Find each line containing the string "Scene". Copy it.
[start of Record excerpts]
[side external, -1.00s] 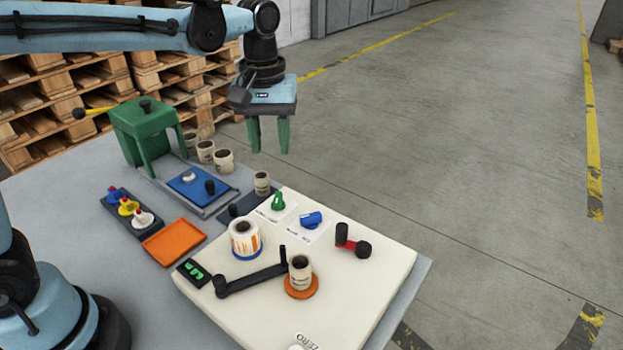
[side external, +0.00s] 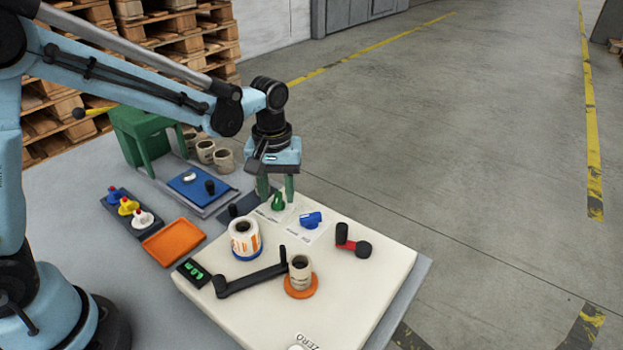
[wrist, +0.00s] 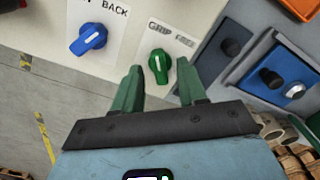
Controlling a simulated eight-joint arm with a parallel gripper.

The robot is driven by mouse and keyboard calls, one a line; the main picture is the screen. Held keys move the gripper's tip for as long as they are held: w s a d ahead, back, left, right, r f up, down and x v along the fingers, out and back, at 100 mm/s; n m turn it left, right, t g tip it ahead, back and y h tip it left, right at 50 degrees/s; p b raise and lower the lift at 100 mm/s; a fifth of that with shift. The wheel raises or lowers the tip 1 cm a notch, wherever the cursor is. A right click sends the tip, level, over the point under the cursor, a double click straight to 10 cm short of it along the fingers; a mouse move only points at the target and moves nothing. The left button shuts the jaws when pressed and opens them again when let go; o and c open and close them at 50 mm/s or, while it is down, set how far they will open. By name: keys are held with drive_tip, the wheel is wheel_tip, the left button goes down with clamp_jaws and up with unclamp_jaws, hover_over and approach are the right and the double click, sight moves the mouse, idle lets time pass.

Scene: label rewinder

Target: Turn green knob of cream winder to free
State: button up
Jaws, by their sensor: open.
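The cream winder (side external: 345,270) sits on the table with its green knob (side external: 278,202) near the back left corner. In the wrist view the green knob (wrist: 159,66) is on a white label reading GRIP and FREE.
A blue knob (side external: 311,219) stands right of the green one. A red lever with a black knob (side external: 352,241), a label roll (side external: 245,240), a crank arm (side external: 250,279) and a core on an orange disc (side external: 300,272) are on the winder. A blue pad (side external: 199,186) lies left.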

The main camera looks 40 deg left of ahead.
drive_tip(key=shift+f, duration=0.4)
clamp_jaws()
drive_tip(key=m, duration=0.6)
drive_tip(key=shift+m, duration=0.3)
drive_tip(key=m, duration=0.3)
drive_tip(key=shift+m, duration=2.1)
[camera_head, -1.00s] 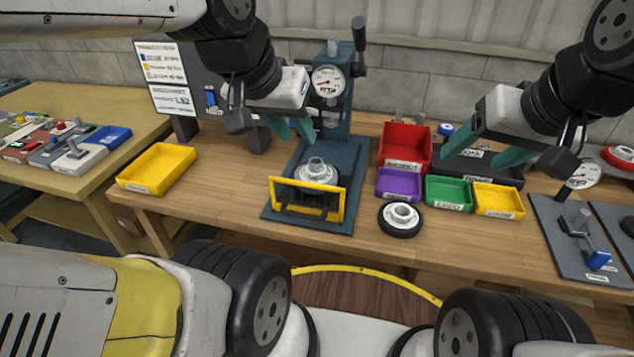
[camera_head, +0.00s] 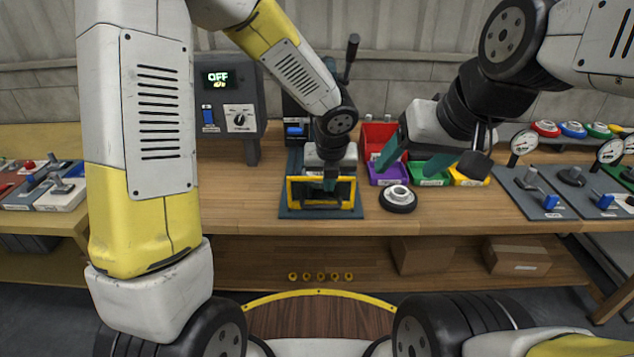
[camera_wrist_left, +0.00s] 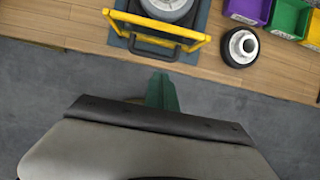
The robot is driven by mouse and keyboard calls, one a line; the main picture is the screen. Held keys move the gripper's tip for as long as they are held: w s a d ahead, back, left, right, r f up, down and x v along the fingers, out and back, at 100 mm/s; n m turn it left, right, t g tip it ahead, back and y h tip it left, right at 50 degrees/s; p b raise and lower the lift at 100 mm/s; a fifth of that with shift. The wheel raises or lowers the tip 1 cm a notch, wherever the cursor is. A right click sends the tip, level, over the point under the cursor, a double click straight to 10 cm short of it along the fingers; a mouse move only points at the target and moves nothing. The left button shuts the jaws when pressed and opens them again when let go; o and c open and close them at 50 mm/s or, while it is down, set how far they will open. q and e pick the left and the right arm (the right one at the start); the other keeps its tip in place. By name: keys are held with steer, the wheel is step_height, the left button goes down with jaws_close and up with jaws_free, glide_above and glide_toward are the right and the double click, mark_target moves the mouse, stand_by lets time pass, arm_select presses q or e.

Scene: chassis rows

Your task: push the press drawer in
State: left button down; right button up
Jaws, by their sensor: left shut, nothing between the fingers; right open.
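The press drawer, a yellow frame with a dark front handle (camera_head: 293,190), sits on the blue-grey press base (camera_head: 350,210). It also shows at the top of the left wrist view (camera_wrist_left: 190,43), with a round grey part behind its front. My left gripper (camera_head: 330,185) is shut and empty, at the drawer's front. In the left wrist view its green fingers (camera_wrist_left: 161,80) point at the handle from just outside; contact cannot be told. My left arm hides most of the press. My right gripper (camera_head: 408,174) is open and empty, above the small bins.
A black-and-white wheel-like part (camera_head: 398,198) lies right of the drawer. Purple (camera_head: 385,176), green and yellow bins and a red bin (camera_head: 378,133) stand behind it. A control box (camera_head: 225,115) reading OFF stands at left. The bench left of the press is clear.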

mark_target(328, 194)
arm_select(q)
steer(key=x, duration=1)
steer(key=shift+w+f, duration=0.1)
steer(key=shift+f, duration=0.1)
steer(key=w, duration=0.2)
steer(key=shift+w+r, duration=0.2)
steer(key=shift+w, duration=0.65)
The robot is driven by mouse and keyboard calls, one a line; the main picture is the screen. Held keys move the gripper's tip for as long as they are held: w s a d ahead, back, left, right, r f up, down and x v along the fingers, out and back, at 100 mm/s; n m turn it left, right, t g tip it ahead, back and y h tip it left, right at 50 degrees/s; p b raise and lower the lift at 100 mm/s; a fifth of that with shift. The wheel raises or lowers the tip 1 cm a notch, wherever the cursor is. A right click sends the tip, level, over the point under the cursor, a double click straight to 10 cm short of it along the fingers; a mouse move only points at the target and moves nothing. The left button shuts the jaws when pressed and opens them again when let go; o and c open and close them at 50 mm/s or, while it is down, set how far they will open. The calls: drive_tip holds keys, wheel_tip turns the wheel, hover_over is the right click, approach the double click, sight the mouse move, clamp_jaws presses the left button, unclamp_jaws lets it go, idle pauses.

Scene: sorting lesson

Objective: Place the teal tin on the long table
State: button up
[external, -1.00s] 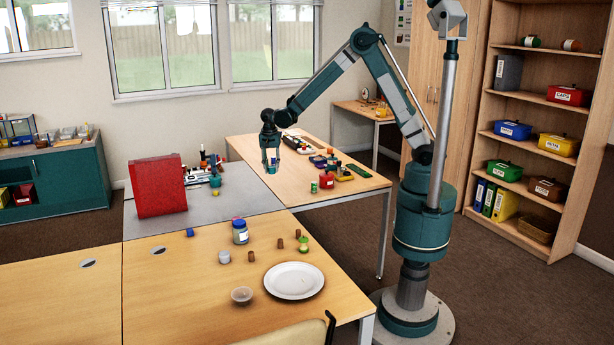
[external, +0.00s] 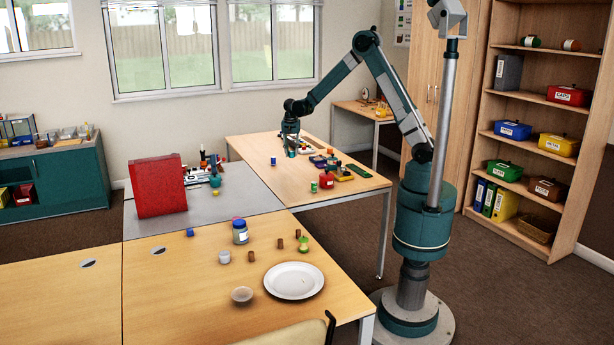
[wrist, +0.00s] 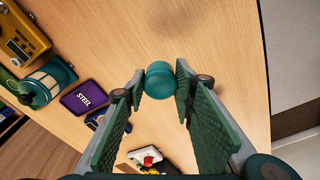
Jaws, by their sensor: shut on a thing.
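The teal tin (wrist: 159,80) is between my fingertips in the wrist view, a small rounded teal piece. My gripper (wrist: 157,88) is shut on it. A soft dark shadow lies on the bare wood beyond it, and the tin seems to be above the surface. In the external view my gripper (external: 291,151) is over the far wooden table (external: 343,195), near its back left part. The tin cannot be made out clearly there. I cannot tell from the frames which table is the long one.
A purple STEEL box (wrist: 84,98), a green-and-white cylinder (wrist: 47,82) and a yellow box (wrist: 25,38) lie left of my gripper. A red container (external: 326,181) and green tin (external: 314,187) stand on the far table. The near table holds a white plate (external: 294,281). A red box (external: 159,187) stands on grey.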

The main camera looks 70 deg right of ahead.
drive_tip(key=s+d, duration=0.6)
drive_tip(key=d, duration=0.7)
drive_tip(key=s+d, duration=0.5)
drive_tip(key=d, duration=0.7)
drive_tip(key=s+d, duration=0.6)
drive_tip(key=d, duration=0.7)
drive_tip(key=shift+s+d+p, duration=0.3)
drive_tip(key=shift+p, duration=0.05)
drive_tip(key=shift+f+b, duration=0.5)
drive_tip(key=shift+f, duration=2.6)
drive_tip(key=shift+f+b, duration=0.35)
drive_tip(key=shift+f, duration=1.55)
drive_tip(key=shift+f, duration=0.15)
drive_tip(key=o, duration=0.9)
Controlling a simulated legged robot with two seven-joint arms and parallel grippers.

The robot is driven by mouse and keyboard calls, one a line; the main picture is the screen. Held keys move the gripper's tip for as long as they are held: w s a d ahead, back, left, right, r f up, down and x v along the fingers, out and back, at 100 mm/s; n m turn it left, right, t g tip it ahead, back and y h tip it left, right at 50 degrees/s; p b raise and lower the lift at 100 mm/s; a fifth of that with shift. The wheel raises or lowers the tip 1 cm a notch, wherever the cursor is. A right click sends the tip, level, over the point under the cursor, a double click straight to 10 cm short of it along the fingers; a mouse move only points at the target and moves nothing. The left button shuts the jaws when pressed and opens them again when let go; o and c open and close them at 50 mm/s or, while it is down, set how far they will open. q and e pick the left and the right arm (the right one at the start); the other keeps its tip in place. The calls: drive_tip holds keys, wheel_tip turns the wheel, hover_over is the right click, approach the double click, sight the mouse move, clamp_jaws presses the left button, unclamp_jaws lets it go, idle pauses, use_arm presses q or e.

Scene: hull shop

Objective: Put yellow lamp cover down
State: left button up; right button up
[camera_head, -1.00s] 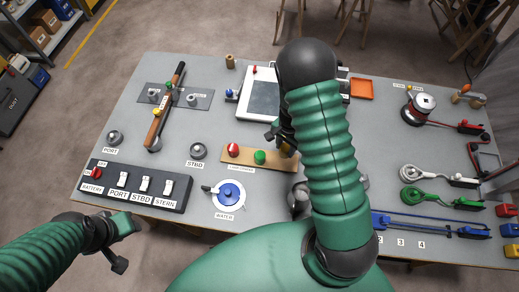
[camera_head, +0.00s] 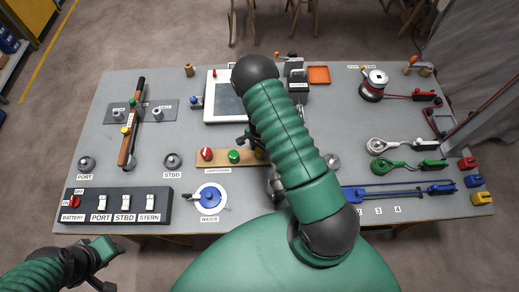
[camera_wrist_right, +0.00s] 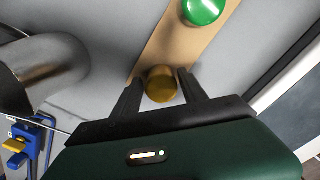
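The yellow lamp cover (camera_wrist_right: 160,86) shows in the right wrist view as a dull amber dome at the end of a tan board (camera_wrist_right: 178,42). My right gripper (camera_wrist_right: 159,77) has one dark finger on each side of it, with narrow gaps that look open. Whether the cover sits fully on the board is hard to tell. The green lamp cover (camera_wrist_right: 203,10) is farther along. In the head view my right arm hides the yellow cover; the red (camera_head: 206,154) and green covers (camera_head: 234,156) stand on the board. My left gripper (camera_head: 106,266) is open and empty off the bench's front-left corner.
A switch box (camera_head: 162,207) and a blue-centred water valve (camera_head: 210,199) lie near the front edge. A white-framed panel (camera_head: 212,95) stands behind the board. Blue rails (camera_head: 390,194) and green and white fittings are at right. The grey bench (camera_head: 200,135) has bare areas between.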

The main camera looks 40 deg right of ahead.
[end of Record excerpts]
Complete output:
Scene: label rewinder
Scene: chassis rows
Scene: sorting lesson
Scene: hull shop

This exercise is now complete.